Quote all lines below exactly. Images stay out.
►
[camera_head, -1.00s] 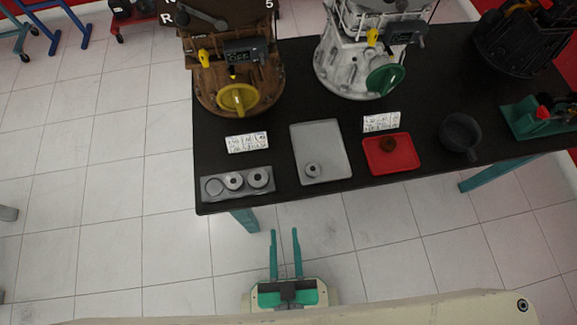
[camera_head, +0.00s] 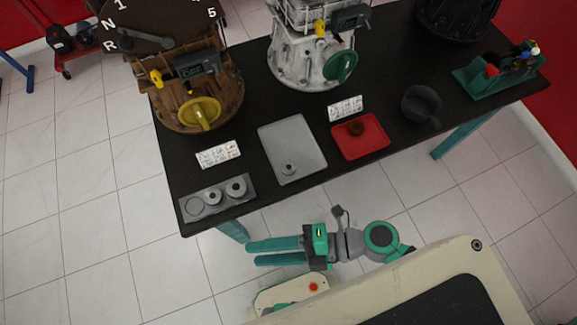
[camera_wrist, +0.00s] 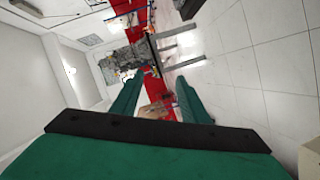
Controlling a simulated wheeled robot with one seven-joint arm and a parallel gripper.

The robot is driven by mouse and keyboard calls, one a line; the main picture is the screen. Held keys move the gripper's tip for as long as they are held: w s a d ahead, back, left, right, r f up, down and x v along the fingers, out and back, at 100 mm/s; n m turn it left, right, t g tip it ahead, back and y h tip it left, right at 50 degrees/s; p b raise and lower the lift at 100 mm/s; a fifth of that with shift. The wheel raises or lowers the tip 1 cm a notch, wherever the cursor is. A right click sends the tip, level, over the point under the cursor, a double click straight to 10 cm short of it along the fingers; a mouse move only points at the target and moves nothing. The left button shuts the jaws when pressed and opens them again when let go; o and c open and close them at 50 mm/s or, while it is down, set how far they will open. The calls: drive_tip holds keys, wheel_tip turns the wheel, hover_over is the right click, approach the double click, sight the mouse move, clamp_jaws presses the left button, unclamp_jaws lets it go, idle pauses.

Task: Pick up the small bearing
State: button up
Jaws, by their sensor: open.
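A small grey ring-shaped bearing (camera_head: 288,168) lies on a flat grey tray (camera_head: 290,140) near the table's front edge in the head view. Two larger-looking round bearings (camera_head: 236,188) sit in a grey holder (camera_head: 244,203) to the left, beside a round recess that appears empty. My gripper (camera_head: 252,253) is open and empty, in front of the table edge, its fingers pointing left. In the wrist view my gripper (camera_wrist: 158,88) shows both green fingers apart with nothing between them; no bearing shows there.
On the dark table (camera_head: 215,112) stand a brown engine housing (camera_head: 215,100), a white housing (camera_head: 290,65), a red tray (camera_head: 374,137) with a brown part, a dark cup (camera_head: 422,104) and a green fixture (camera_head: 480,85). Clear tiled floor lies in front.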

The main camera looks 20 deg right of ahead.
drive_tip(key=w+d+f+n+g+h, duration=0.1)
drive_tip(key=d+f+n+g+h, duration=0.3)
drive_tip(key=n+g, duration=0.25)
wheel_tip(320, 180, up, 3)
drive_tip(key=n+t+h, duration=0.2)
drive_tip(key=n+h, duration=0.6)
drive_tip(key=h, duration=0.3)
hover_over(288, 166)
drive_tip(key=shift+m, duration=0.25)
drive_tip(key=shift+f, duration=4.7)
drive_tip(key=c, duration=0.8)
◄
• Solution below:
[camera_head, -1.00s] 
[camera_head, +0.00s] 
[camera_wrist, +0.00s] 
Controlling a simulated wheeled robot with one seven-joint arm and a parallel gripper.

The robot is driven by mouse and keyboard calls, one a line; the main picture is the screen. Held keys move the gripper's tip for as long as they are held: w s a d ahead, back, left, right, r f up, down and x v along the fingers, out and back, at 100 mm/s; n m turn it left, right, t g tip it ahead, back and y h tip it left, right at 50 degrees/s; p b raise and lower the lift at 100 mm/s; a fifth of that with shift. The wheel raises or lowers the tip 1 cm a notch, wherever the cursor is. A right click sends the tip, level, over the point under the cursor, a double click straight to 10 cm short of it along the fingers; a mouse move only points at the target and moves nothing. The left button shuts the jaws when pressed and opens them again when let go; o and c open and close them at 50 mm/s or, while it is down, set how far they will open. The calls: drive_tip holds keys, wheel_tip turns the wheel, hover_over is the right click, approach the double click, sight the mouse move, clamp_jaws presses the left button, unclamp_jaws lets it go, idle pauses.

Task: Pick up the small bearing
State: button up
Jaws, by their sensor: open.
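A small grey ring-shaped bearing (camera_head: 288,168) lies on a flat grey tray (camera_head: 290,140) near the table's front edge in the head view. Two larger-looking round bearings (camera_head: 236,188) sit in a grey holder (camera_head: 244,203) to the left, beside a round recess that appears empty. My gripper (camera_head: 252,253) is open and empty, in front of the table edge, its fingers pointing left. In the wrist view my gripper (camera_wrist: 158,88) shows both green fingers apart with nothing between them; no bearing shows there.
On the dark table (camera_head: 215,112) stand a brown engine housing (camera_head: 215,100), a white housing (camera_head: 290,65), a red tray (camera_head: 374,137) with a brown part, a dark cup (camera_head: 422,104) and a green fixture (camera_head: 480,85). Clear tiled floor lies in front.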

The main camera looks 20 deg right of ahead.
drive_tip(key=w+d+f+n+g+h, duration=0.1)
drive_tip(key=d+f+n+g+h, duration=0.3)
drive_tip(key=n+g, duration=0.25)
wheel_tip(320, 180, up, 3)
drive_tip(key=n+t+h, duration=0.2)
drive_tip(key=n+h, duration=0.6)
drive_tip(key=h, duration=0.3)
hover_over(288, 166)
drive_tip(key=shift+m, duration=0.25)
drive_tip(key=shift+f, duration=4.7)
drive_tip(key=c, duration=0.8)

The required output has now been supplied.